I can’t help but think about 2 Samuel 9, where David shows kindness to Mephibosheth. Mephibosheth has lost his father Jonathan and his grandfather Saul, and if that wasn’t bad enough, the text says that Mephibosheth was crippled in both of his feet. Despite all of these obstacles that came up in Mephibosheth’s life, he found comfort and peace in David through his kindness. David opened his house to him and even went the extra mile to feed him from the King’s refrigerator as well.
This is a perfect example of service in my mind; the reason is because both David and Mephibosheth build up one another through their friendship and time spent together. It would be easy to read this story and think that Mephibosheth is the one being served by David, who is the king of Israel, by the way. But I would say that David is getting to experience the richness of service here as well.

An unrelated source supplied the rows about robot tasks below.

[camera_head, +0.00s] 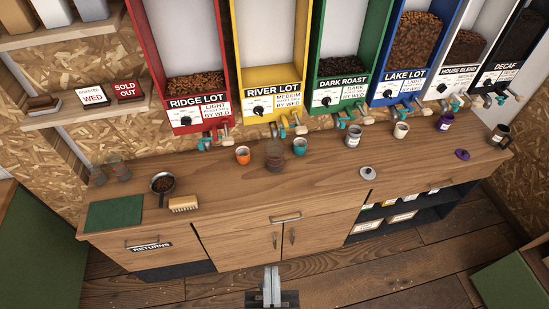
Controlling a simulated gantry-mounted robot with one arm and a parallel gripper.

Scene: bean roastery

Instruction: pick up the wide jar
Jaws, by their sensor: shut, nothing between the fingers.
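My gripper (271,272) is at the bottom middle of the picture, in front of the counter. Its fingers are together with nothing between them, and it is well apart from all the jars. A clear brownish glass jar (274,158) stands upright mid-counter, between an orange cup (242,155) and a teal cup (300,147). A labelled pale jar (353,137) stands further right, a purple jar (445,121) beyond it, and a dark jar (500,135) at the right end. Which one is the wide jar is hard to tell at this size.
The wooden counter (225,193) has free room along its front middle. Bean dispensers with taps overhang its back. Two clear glasses (120,168), a pan of beans (163,184), a brush (184,203) and a green mat (113,213) are left. A grey lid (367,173) and purple lid (462,154) lie right.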

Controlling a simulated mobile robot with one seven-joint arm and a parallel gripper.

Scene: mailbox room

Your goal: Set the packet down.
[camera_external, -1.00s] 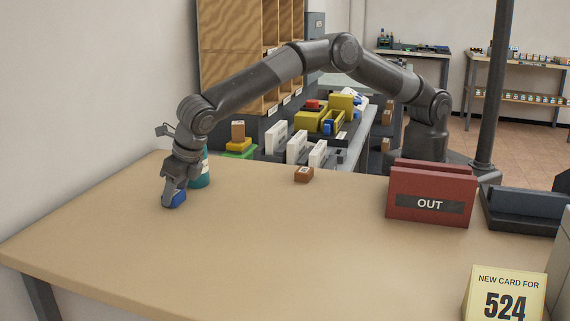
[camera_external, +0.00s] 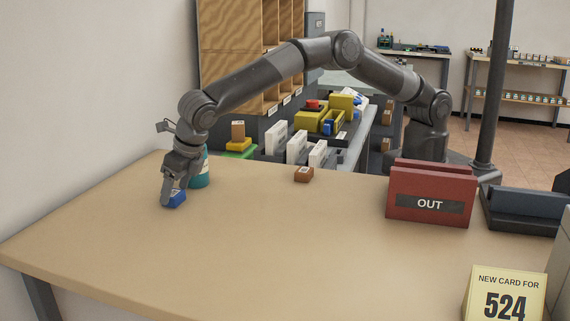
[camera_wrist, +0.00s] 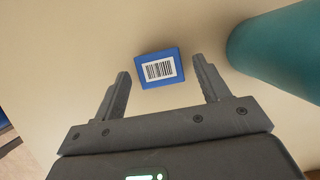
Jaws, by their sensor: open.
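The blue packet (camera_external: 178,198) with a white barcode label lies on the table (camera_external: 262,240) near its left end. In the wrist view the packet (camera_wrist: 161,69) lies between and just beyond the tips of my gripper (camera_wrist: 163,75). The fingers are spread apart, with a gap on each side of the packet. In the external view my gripper (camera_external: 172,198) is low over the table and partly hides the packet.
A teal cylinder (camera_external: 201,170) stands close beside my gripper, on the right in the wrist view (camera_wrist: 285,50). A small brown box (camera_external: 304,174) lies at the table's far edge. The red OUT holder (camera_external: 430,205) stands at right. The table's middle is clear.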

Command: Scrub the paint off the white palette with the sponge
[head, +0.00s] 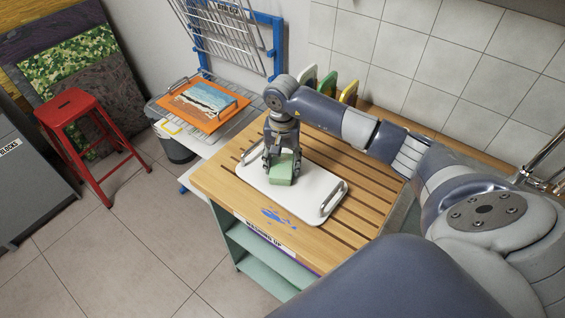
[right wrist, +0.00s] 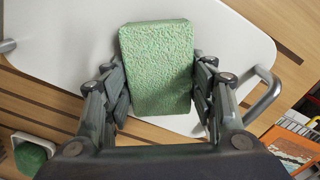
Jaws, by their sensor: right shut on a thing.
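The white palette (head: 307,190) looks like a flat white board with a metal handle at each end. It lies on the slatted wooden worktop. My right gripper (head: 282,164) is shut on the green sponge (head: 281,176) over the palette's left half. In the right wrist view the sponge (right wrist: 157,68) sits between the fingers, with the palette (right wrist: 62,62) behind it. I cannot tell whether the sponge touches the palette. I see no paint on the visible part of the palette; the area under the sponge is hidden. My left gripper is not in view.
Blue paint (head: 279,217) marks the wooden worktop (head: 222,190) by its front edge. A wire drying rack (head: 207,118) with a painting stands at the left. Coloured boards (head: 329,83) stand along the back wall. A red stool (head: 77,108) stands on the floor.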

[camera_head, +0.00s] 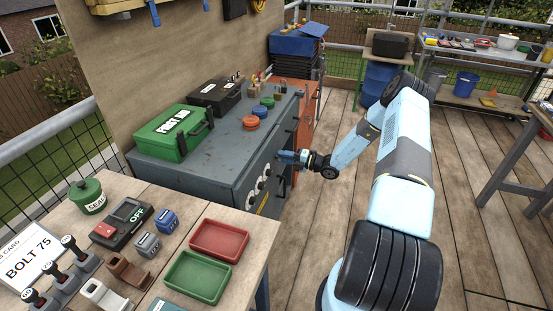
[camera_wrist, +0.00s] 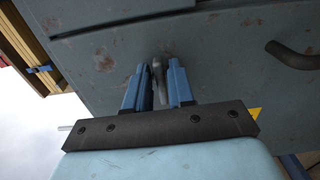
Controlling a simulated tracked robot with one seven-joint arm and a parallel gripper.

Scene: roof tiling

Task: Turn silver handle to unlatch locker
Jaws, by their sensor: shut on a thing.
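The grey locker (camera_head: 227,177) is a long worn metal cabinet with a row of round white dials on its front. My gripper (camera_head: 283,156) is at the locker's front face, near its far end. In the wrist view the blue fingers of my gripper (camera_wrist: 158,88) stand on both sides of the silver handle (camera_wrist: 158,73) and are shut on it. The handle looks slim and runs along the fingers in that view. The locker front (camera_wrist: 225,60) is scuffed and looks closed. In the head view my gripper hides the handle.
A dark curved bar (camera_wrist: 292,55) sticks out from the locker front, right of my gripper in the wrist view. A green first aid box (camera_head: 173,135) and a black case (camera_head: 217,95) stand on the locker. A workbench with trays (camera_head: 198,276) is nearer.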

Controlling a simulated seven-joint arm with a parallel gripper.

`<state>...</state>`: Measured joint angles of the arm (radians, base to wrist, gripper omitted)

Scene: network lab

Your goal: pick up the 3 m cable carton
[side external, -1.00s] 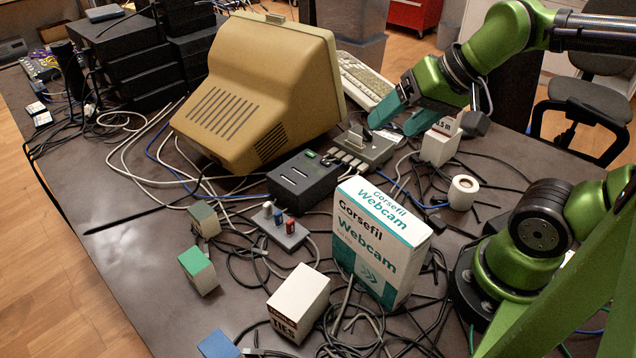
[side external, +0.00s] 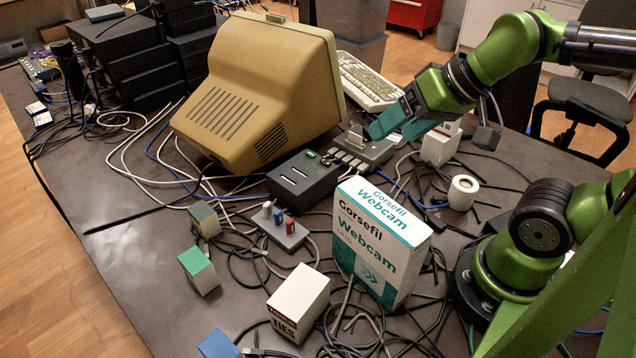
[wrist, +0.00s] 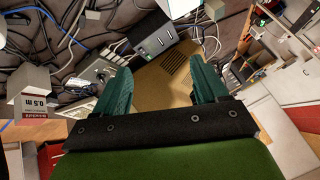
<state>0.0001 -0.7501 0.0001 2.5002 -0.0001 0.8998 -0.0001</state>
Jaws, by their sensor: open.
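No carton label reading 3 m is legible. A white carton (side external: 439,149) stands just right of my gripper, its top partly hidden; a carton marked 0.5 m (wrist: 35,92) is at the left of the wrist view. A green-topped carton (side external: 198,271), an olive-topped carton (side external: 204,220) and a blue-topped carton (side external: 217,345) are at the left and front, far from my gripper.
A tall webcam box (side external: 375,240), a TIES carton (side external: 298,302) and a white roll (side external: 462,192) stand nearer the front. Loose cables cover much of the table.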

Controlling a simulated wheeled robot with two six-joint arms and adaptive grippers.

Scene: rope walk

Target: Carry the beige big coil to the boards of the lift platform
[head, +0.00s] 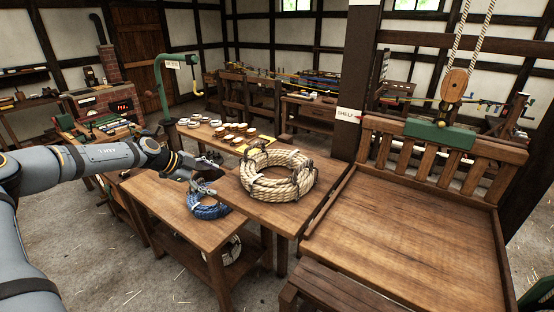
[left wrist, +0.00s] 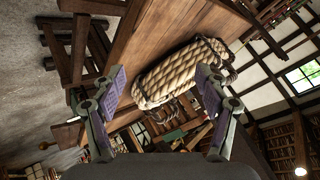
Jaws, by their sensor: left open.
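The beige big coil (head: 277,176) lies flat on the wooden table, close to the lift platform. Dark ties go round it in places. My left gripper (head: 207,185) is at the coil's left, above the blue coil, apart from the beige coil. In the left wrist view the left gripper (left wrist: 160,92) is open, with the beige coil (left wrist: 182,72) ahead of and between its fingers. The lift platform's boards (head: 405,235) are bare, to the right of the table. My right gripper is not in view.
A blue coil (head: 207,208) lies on the table (head: 160,205) at the left. A white coil (head: 232,250) is on the shelf below. A slatted rail (head: 440,155) backs the platform, with a hanging pulley (head: 455,85) above. A dark post (head: 355,90) stands behind.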

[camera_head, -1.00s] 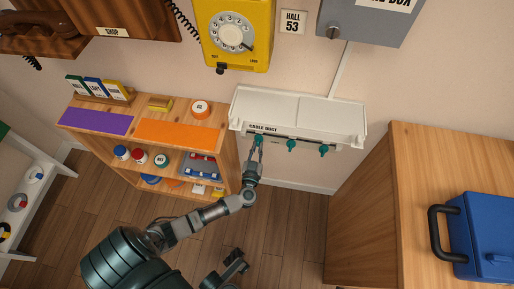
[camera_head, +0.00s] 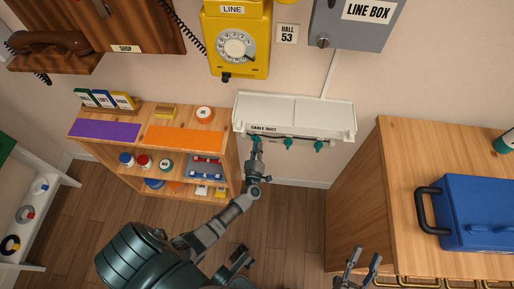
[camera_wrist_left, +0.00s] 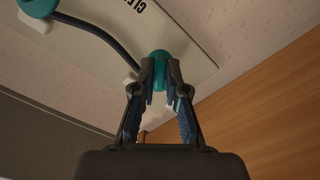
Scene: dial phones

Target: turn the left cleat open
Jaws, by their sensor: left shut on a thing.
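The left cleat (camera_head: 256,138) is a teal knob at the left end of the row under the white cable duct (camera_head: 300,112). In the left wrist view the teal cleat (camera_wrist_left: 160,64) sits between my fingertips. My left gripper (camera_head: 256,146) reaches up from below and is shut on it; the fingers (camera_wrist_left: 161,80) partly cover the cleat. The middle cleat (camera_head: 289,143) and right cleat (camera_head: 318,146) are to the right, untouched. My right gripper (camera_head: 363,262) is at the lower right, its two fingers apart and empty.
A wooden shelf (camera_head: 216,143) with jars stands close left of my left gripper. A wooden cabinet (camera_head: 365,190) with a blue toolbox (camera_head: 480,215) is at the right. A dark cable (camera_wrist_left: 100,38) runs toward the cleat from another teal knob (camera_wrist_left: 38,6).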

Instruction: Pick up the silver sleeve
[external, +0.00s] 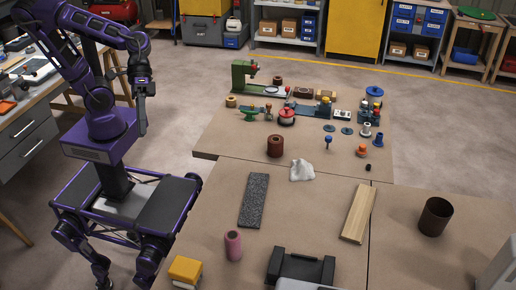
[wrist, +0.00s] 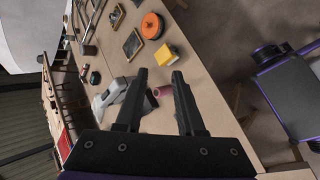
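A small silver-grey upright piece (external: 366,130) stands among small parts at the right of the far table in the external view. It may be the silver sleeve, but it is too small to be sure. I cannot make out a silver sleeve in the wrist view. A pink roll (wrist: 162,91) shows beyond the fingers, out of reach.
Close around the silver-grey piece stand an orange knob (external: 361,150), a blue-based piece (external: 378,139) and a blue knob (external: 328,140). A brown ring (external: 275,146), white cloth (external: 301,170), dark grey strip (external: 254,200) and wooden board (external: 358,213) lie nearer. Bare tabletop separates them.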

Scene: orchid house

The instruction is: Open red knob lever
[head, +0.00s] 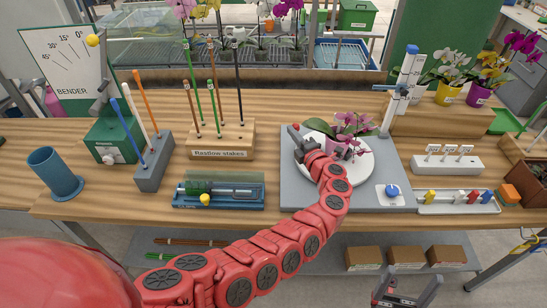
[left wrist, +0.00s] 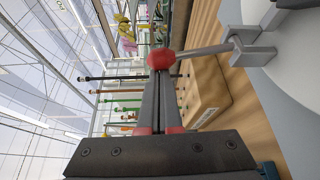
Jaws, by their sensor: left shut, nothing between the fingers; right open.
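The red knob (left wrist: 162,60) sits on the end of a grey metal lever (left wrist: 204,49), which runs right to a grey bracket (left wrist: 254,48) beside the white disc. In the head view the knob (head: 296,126) shows small at the left edge of the disc, partly crowded by my arm. My left gripper (head: 295,136) is there too; its fingers (left wrist: 162,78) are shut and empty, with their tips right at the knob. Whether they touch it I cannot tell. My right gripper (head: 392,297) is open and empty at the bottom, low in front of the bench.
The white disc (head: 362,168) on a grey base (head: 300,193) carries a pink orchid (head: 350,125). A blue dial (head: 392,190) is at the base's front right. A wooden stake block (head: 237,140) and a blue-framed device (head: 240,200) stand left. Bare bench lies between them and the base.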

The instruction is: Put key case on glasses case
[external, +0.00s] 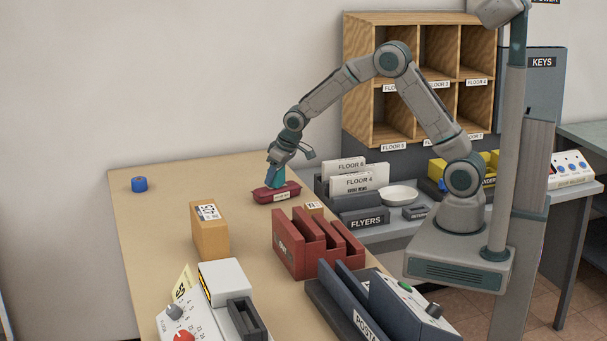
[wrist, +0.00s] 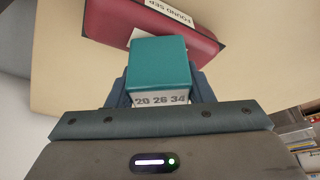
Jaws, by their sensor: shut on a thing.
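The key case looks like a teal block (wrist: 158,62) with a white end printed "20 26 34". My gripper (wrist: 160,92) is shut on it, with one dark finger on each side. In the external view the key case (external: 275,176) hangs upright below my gripper. The glasses case looks like the dark red case (external: 284,194) with a white label, lying on the tan table; it also shows in the wrist view (wrist: 110,20). The key case is right over or against the glasses case; I cannot tell whether they touch.
A blue roll (external: 139,184) sits far left on the table (external: 170,220). A cardboard box (external: 211,238) and a red slotted holder (external: 290,250) stand nearer the camera. Letter trays (external: 362,205) and a white bowl (external: 398,195) are to the right. The table left of the glasses case is clear.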

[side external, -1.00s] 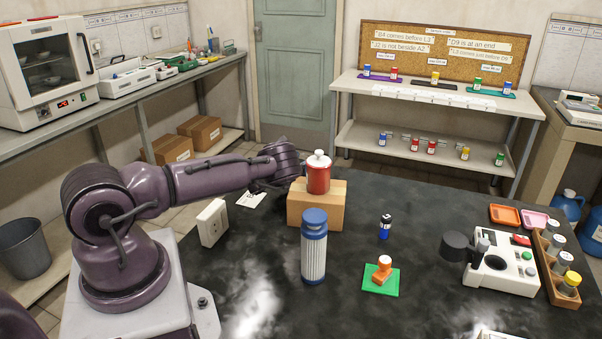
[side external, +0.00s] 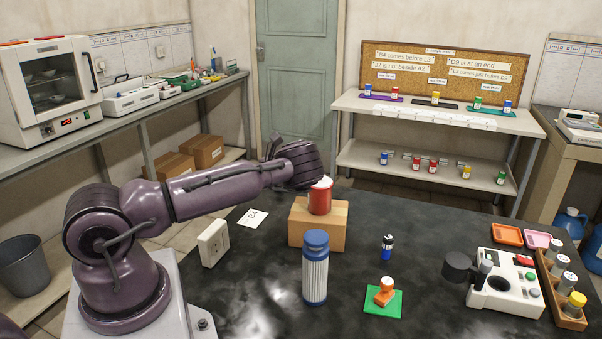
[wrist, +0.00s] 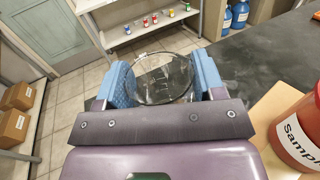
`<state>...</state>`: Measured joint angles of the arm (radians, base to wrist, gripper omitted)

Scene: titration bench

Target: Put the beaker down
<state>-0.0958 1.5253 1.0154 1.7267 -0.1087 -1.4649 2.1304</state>
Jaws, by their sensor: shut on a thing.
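The beaker (wrist: 163,82) is clear glass with pale markings and shows in the wrist view, between the two blue finger pads of my gripper (wrist: 164,76). My gripper is shut on it. Floor tiles show through and beyond the glass. I cannot tell how far its base is from the bench. In the side view, the end of my arm is behind and above the red jar, and the beaker and fingertips are hidden there.
The red jar (side external: 320,200) stands on a cardboard box (side external: 318,235), close to the right of my gripper in the wrist view. A blue-capped bottle (side external: 315,268) stands in front. The black bench (side external: 430,225) has clear room at centre right.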

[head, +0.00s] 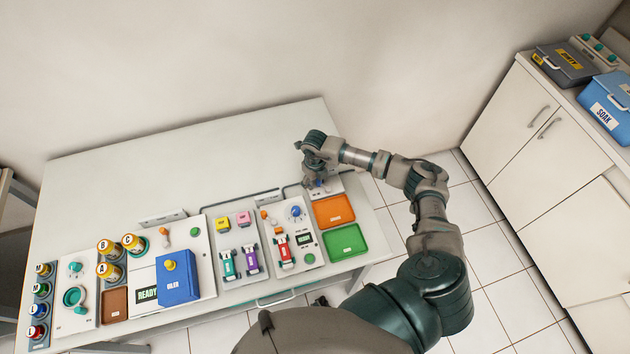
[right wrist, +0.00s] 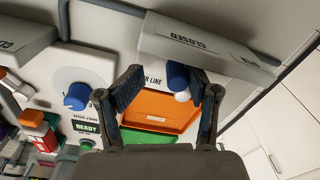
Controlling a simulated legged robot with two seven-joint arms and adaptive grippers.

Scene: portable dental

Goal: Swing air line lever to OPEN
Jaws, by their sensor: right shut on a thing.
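The air line lever (right wrist: 177,74) shows in the right wrist view as a blue cylinder with a white ball end. It sits between the fingers of my right gripper (right wrist: 163,88), nearer the right-hand finger. My right gripper (head: 316,182) is shut on the lever at the back right of the table in the head view, where it hides most of the lever. A grey plate (right wrist: 200,40) marked CLOSED stands beyond the lever. A label ending in "R LINE" is partly hidden by the left-hand finger. My left gripper is not in view.
Orange (head: 335,209) and green (head: 346,240) trays lie in front of the right gripper. A panel with a blue knob (head: 296,211) and READY display is left of them. Several vials and a blue box (head: 177,277) stand farther left. The table's back left is clear.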

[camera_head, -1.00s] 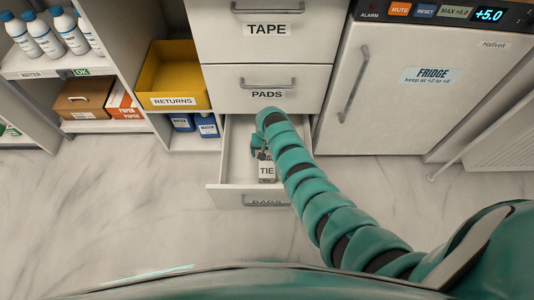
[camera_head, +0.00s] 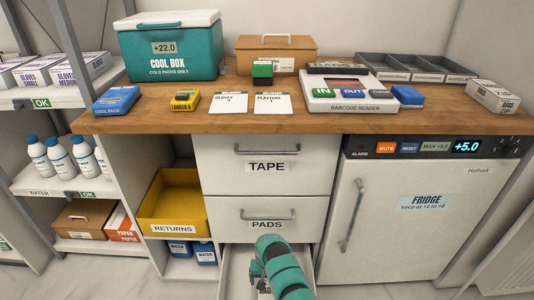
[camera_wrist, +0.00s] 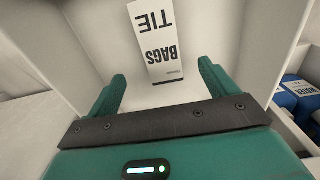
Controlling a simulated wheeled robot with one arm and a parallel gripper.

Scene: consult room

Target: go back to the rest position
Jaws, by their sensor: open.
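My gripper (camera_wrist: 161,90) is open in the wrist view, its two green fingers apart with nothing between them. It points down into the open bottom drawer (camera_head: 310,262). A white box labelled "BAGS TIE" (camera_wrist: 152,40) lies in the drawer beyond the fingertips, apart from them. In the head view my green arm comes up from the bottom edge and hides most of the drawer's inside. The gripper (camera_head: 257,272) shows only partly there.
Above are the shut PADS drawer (camera_head: 267,236) and TAPE drawer (camera_head: 267,185), under a wooden counter (camera_head: 220,124). The fridge (camera_head: 400,230) stands right. The yellow RETURNS bin (camera_head: 172,226) and water bottles (camera_head: 60,160) are on shelves left.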

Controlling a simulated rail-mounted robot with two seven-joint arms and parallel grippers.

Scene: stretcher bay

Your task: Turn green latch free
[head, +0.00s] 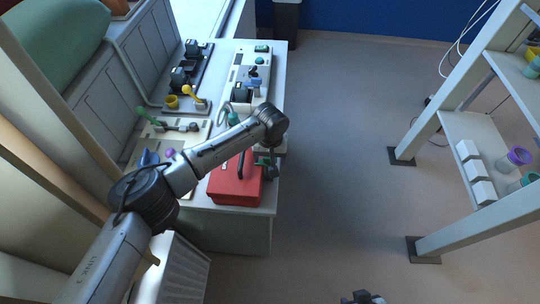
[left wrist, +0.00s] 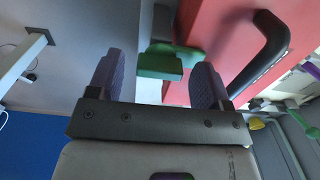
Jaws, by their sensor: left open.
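The red case (head: 235,186) with a black handle (head: 241,165) stands at the near end of the counter. In the left wrist view the red case (left wrist: 232,35) fills the upper right, with its black handle (left wrist: 268,50) beyond the right finger. The green latch (left wrist: 160,62) is at the case's edge, between the fingertips of my left gripper (left wrist: 157,68). The gripper is open, and I see a gap beside the left finger; contact with the right finger is unclear. In the head view my left gripper (head: 268,164) is at the case's right side, largely hidden by its arm.
The counter (head: 225,222) holds a panel with a green lever (head: 147,115), a yellow lever (head: 190,92) and a yellow cup (head: 172,102). The floor (head: 340,150) right of the counter is clear up to a shelf rack (head: 470,125). A dark part, perhaps mine, shows at the bottom edge.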

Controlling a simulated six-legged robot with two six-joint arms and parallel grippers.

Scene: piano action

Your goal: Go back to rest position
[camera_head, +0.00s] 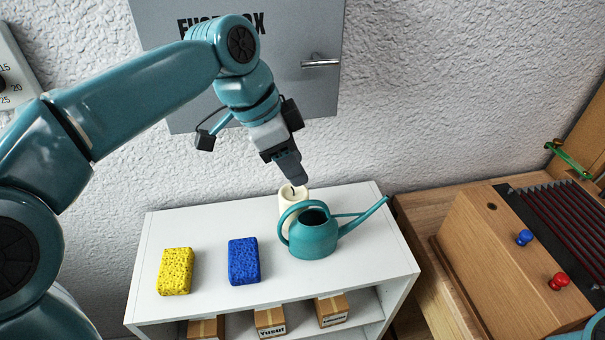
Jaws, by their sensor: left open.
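My left arm reaches in from the left, and its gripper (293,179) points down above the back of the white shelf (210,221). The jaws are open, though their gap is hard to see from this angle. My right gripper is not in view; only a small teal piece shows in the bottom right corner.
A teal watering can (314,238) stands in front of the candle. A blue sponge (243,261) and a yellow sponge (175,271) lie left of it. Small boxes (270,320) sit below. A grey fuse box (300,95) hangs behind. A wooden case (490,270) stands right.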

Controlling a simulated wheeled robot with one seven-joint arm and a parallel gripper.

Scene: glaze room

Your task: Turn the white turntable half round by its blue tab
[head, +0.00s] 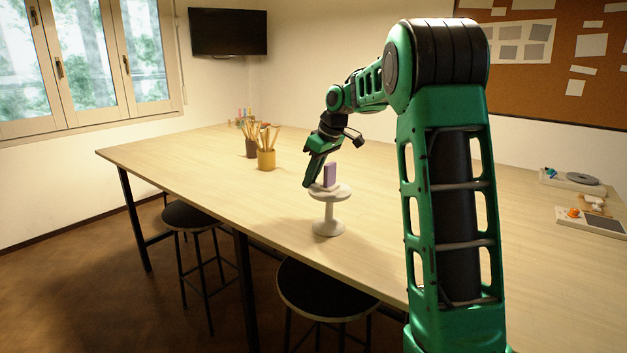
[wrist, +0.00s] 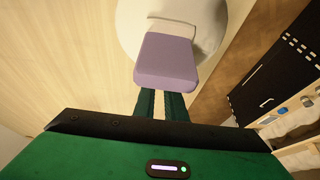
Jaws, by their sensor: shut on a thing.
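The white turntable (head: 330,192) stands on the table as a round disc on a stem with a wide foot. A purple block (head: 330,175) stands upright on its disc. In the wrist view the block (wrist: 167,60) is in front of the white disc (wrist: 135,22) and covers my fingertips. My gripper (head: 308,184) reaches down at the left edge of the disc, beside the block. Its two fingers (wrist: 160,104) are close together, shut on something at the rim. The blue tab does not show in either view; its place at the fingertips is hidden.
Two cups of brushes and tools (head: 266,160) stand farther back on the table (head: 200,150). Small trays (head: 592,218) lie at the right end. Black stools (head: 325,290) stand along the near edge. The tabletop around the turntable's foot is clear.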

Biblical service is intimately tied together with spiritual growth, and while you can experience growth by spending time with God on your own to a degree, you are actually built up more if you are enhancing the lives of everyone around you through service. The word for service in the New Testament is where we get our word for deacon in the English language, and that word means, “to wait on tables.” When I hear this and begin to think about David and Mephibosheth’s story, I think of the powerful king David preparing a place at the table for Mephibosheth, serving his food, and cleaning for him after he is finished. In my mind, David does all of these things despite having servants on hand. And the reward for both of them is a rich friendship that in its purest form reveals something to them about God and his kingdom that they otherwise would not know.
None of us have the power of kings and queens, but we do have resources that can be used, big or small, to enhance the lives of others around us. May David’s example spark a desire within us to not only ask how we can help, but to also make ourselves available even if it costs us.